The Militant(logo) 
    Vol.62/No.38           October 26, 1998 
 
 
Defend Civil Rights For Gays!  
The most effective way for workers, farmers, and other democratic-minded people to respond to the savage killing of Wyoming student Matthew Shepard by antigay thugs is to join in public protests against this crime and demand full civil rights for gays and lesbians.

This lynching and the controversy surrounding it take place amid a growing "culture war" by rightist and incipient fascist forces. As the instability of the world capitalist system increases, bringing growing insecurity to the daily lives of millions, social tensions and political polarization continue to mount. Ultrarightist demagogues such as Patrick Buchanan have stepped up their scapegoating of homosexuals, immigrants, and women, while railing against the "degeneracy" of the "elite," to gain a hearing for their reactionary aims. They play especially on the fears and resentments among the panicky middle classes. For example, groups opposing gay rights organized a protest of 1,500 people at the opening night of the new play Corpus Christi in New York October 13, demanding it be shut down as "blasphemous" for supposedly portraying Jesus Christ as gay.

Actions to curtail democratic rights by capitalist politicians, liberal and conservative alike, add fuel to these rightists. The same week Shepard was killed, the U.S. Supreme Court let stand a Cincinnati city law aimed at denying homosexuals protection under antidiscrimination laws. This government attack gives a green light to employers and others to discriminate against gays and lesbians.

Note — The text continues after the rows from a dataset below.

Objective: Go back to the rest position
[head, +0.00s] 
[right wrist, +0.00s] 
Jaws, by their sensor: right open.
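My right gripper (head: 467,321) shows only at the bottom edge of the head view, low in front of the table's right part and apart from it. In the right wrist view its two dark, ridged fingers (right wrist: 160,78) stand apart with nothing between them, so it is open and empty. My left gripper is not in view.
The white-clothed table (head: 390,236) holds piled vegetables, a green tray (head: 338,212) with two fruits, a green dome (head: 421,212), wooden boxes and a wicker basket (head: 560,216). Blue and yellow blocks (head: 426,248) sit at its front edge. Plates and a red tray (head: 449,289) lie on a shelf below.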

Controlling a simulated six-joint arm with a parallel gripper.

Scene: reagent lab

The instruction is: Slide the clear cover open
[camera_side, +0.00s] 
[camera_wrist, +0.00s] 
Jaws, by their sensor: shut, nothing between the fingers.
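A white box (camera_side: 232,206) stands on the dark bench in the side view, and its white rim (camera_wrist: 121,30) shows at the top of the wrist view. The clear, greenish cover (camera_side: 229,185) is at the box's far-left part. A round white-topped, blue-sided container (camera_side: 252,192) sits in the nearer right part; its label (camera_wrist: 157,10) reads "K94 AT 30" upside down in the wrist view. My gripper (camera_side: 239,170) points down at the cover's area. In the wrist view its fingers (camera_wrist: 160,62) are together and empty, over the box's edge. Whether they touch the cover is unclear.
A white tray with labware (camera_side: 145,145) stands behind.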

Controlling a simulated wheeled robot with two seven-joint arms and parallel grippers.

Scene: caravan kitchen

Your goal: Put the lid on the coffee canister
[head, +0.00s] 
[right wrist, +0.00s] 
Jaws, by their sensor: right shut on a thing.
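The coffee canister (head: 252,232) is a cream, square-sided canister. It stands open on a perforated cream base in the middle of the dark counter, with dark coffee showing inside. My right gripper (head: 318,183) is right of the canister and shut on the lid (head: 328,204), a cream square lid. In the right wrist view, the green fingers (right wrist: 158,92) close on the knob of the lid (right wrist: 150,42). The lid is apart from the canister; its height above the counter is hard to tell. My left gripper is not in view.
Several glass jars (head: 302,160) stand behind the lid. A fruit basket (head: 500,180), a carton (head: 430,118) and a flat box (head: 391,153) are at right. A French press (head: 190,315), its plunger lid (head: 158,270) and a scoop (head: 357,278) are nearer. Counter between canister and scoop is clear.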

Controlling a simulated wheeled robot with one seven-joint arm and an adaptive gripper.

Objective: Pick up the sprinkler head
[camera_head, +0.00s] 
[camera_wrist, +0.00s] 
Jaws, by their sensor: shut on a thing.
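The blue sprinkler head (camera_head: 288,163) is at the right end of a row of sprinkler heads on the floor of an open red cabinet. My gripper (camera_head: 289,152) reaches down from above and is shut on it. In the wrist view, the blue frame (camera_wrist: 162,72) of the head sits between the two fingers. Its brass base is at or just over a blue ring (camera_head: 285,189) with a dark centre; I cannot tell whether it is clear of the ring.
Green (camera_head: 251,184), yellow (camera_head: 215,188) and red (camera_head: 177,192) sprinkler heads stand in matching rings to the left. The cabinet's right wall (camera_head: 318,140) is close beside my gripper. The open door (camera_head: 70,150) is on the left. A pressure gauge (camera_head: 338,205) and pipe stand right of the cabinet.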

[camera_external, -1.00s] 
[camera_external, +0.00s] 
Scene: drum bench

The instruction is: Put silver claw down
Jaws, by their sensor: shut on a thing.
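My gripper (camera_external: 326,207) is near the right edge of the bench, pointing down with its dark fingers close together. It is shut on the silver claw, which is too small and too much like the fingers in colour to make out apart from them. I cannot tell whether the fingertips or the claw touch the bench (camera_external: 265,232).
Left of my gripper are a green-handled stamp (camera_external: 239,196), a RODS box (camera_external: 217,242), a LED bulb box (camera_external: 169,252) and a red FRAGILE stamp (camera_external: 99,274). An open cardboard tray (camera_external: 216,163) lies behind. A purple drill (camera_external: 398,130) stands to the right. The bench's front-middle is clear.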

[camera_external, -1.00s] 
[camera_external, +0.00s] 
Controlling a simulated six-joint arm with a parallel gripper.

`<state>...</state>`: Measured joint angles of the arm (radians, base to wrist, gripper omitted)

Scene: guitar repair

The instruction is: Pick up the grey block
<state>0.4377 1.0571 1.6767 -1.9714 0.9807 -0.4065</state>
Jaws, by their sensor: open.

Democratic Party politicians from Attorney General Janet Reno to House Minority Leader Richard Gephardt have stepped up calls for new "hate crimes" laws in the wake of Shepard's killing. This has been a demand of many of the protests against the lynching as well. Forty states currently have laws that increase penalties against those convicted of crimes related to a person's race, sex, or, in many cases, sexual orientation. Reno is urging Congress to adopt broader legislation making such "hate crimes" a federal offense.

Working people should oppose these laws, which hand the wealthy rulers another instrument to curtail democratic rights. Every move to give greater powers to the cops and courts can and will be used against the working class and its organizations.

No additional legislation is needed to make assault, battery, and murder illegal. Reactionary groups like the Ku Klux Klan were able to carry out lynchings with impunity for decades not because there were no "hate" laws, but because police and government officials throughout the South, often with the complicity of FBI cops and other federal officials, supported and often participated in such racist violence. It was the mass Black civil rights movement, which overthrew the Jim Crow system, that forced both federal and local authorities to begin to provide some semblance of equal protection under the law.

Reno and other Clinton administration officials today shed crocodile tears over Matthew Shepard, while they demand more restrictions on democratic rights in his memory. These are the same people who designed and defend the White House's "don't ask, don't tell" policy, which has reinforced discrimination against gays in the military and actually increased the number of people kicked out because of their sexual orientation.

Instead of backing the calls for "hate crime" laws, working people and other supporters of democratic rights should demand that existing laws be enforced to protect the civil rights of gays and lesbians, as well as oppose efforts like the Cincinnati law that encourage discrimination and scapegoating.

Growing numbers of youth and working people will be repelled by the system that breeds acts like the murder of Matthew Shepard and, increasingly, spawns fascist-minded thugs. They will be open to joining the fight, led by a revolutionary working-class movement, for a socialist world based on human dignity and solidarity.